When I began providing my kids with experiential practice opportunities with money in kindergarten and third grade, I did so with a four-slotted piggy bank. Whether they were dealing with money that was given or earned, they had ownership over their money to decide between Spend, Save, Invest, and Donate. Even today as teenagers, they do this on the first Sunday of every month … Our designated money day. 

As they grew out of their piggy banks, I replaced those slots with buckets. And when they were in sixth and eighth grade respectively, I knew I wanted to introduce the idea of an emergency reserve. Just as they were on the path to becoming mindful about their spending, saving, investing and donating, I knew the more they practiced building and keeping a reserve, the more likely they were to be able to repeat that behavior later in life. Fundamentally, it’s no different than the logic behind learning and practicing to ride a bike.

At the time, I gave my eighth grader a starting goal of $40 for her reserve. And for my sixth grader, I made it $30. It took them each a few months to save up, even while grumbling a tiny bit, since they didn’t see the point. But, I stuck to my plan.

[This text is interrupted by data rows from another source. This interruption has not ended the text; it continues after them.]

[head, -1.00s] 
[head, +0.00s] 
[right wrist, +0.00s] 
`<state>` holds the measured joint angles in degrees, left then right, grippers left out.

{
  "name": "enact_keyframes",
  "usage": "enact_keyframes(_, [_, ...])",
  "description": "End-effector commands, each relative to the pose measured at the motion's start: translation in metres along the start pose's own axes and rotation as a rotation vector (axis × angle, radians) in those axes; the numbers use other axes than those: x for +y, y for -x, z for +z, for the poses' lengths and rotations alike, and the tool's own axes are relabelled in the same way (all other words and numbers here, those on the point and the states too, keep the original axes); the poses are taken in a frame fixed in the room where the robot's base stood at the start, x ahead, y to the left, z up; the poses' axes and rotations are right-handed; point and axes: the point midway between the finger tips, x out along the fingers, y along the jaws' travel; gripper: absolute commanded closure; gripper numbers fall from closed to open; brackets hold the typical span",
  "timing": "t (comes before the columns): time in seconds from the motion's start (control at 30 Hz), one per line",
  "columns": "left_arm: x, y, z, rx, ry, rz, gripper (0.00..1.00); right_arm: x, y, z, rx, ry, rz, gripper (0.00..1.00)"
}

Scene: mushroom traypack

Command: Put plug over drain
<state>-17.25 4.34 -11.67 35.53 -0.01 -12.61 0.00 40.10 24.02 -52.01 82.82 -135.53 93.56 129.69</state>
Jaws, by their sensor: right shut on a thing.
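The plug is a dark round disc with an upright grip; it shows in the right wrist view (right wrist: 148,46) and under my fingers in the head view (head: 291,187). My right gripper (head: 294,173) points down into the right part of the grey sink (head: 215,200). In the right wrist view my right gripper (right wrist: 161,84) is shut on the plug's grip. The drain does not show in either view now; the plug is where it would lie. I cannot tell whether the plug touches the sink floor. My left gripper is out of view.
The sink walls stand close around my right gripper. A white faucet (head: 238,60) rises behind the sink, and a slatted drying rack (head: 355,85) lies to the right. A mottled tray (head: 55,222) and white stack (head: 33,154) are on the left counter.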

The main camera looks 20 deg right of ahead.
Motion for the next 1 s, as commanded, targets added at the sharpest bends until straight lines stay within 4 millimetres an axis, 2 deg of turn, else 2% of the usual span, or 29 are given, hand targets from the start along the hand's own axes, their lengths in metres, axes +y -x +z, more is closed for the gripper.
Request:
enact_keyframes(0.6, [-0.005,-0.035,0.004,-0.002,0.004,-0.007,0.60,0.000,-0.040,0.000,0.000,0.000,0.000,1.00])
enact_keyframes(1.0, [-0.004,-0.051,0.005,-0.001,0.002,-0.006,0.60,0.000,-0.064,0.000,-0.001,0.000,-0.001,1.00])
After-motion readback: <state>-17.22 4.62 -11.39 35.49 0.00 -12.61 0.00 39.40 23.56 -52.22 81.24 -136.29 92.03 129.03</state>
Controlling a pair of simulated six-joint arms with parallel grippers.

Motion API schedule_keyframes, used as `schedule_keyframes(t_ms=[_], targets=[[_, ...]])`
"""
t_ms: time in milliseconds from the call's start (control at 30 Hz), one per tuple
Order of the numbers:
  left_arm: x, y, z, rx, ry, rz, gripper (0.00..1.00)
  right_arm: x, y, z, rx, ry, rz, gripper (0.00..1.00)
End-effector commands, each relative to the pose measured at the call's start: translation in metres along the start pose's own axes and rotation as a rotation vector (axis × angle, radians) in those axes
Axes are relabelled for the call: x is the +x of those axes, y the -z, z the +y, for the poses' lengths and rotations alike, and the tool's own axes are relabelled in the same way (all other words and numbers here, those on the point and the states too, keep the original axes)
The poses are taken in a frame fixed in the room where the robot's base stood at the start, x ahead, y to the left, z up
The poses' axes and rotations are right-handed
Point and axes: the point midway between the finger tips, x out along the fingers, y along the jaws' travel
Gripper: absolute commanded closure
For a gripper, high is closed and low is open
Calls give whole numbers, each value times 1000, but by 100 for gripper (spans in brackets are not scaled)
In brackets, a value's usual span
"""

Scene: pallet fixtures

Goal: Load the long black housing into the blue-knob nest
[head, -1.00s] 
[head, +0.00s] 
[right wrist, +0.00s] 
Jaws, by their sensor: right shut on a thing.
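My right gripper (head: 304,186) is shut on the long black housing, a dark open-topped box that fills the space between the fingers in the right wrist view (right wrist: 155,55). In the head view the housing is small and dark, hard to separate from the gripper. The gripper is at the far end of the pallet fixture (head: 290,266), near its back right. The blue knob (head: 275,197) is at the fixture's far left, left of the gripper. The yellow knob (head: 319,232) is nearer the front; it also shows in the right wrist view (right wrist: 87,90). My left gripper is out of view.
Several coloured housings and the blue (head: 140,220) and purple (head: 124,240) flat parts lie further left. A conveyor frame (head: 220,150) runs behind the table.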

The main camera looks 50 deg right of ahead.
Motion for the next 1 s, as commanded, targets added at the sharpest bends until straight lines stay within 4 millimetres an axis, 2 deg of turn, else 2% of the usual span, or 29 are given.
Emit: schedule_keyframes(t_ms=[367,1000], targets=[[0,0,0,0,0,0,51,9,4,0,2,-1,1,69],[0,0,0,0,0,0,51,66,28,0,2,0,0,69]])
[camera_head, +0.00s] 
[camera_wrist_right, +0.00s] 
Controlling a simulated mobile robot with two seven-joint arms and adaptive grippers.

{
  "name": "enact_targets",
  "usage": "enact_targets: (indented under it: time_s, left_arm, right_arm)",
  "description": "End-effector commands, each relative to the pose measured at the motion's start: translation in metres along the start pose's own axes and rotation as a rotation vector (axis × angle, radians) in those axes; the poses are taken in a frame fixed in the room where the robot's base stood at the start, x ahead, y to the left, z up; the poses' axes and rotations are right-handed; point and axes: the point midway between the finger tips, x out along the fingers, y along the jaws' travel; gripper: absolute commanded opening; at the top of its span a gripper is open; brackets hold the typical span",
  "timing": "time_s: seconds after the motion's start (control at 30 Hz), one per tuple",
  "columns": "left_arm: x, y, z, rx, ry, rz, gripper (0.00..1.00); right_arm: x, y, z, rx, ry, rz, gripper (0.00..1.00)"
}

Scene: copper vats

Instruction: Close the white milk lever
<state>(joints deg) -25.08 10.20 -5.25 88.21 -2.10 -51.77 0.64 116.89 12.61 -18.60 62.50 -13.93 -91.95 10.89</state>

In fact, fast forward a few months later to when my eighth grader had a cash windfall. She was fortunate enough to have one of those “rite of passage” celebrations, for which she received some very generous gifts. Recognizing the opportunity to teach, I increased her “target reserve amount” to $100.

If practice was the goal, well then I’m happy to report this is working like a charm.

Just recently, my daughter unexpectedly realized she was broke. She had miscalculated somehow, and was caught with a minimum balance on her debit card, and no cash. And to make matters worse, she was in debt to the Mommy-Daddy bank, since she had borrowed money, and was due for a payback in a few days. (It’s a long-established rule in our house that overdue debts come with a painful cash penalty.) 

As soon as she realized her miscalculation, I heard her say these magic words: “Wow, it’s a good thing I have that emergency reserve.” While it was somewhat under her breath, I heard it clear as day. And it was music to my ears. 

In the two years since I instituted the emergency reserve, they’ve each used it once. But I’ve also heard them refer to it often. So often, in fact, it’s become ingrained in their normal money routine. 

Dare I say, keeping an emergency reserve is now a habit. Isn’t that what we all want for our kids?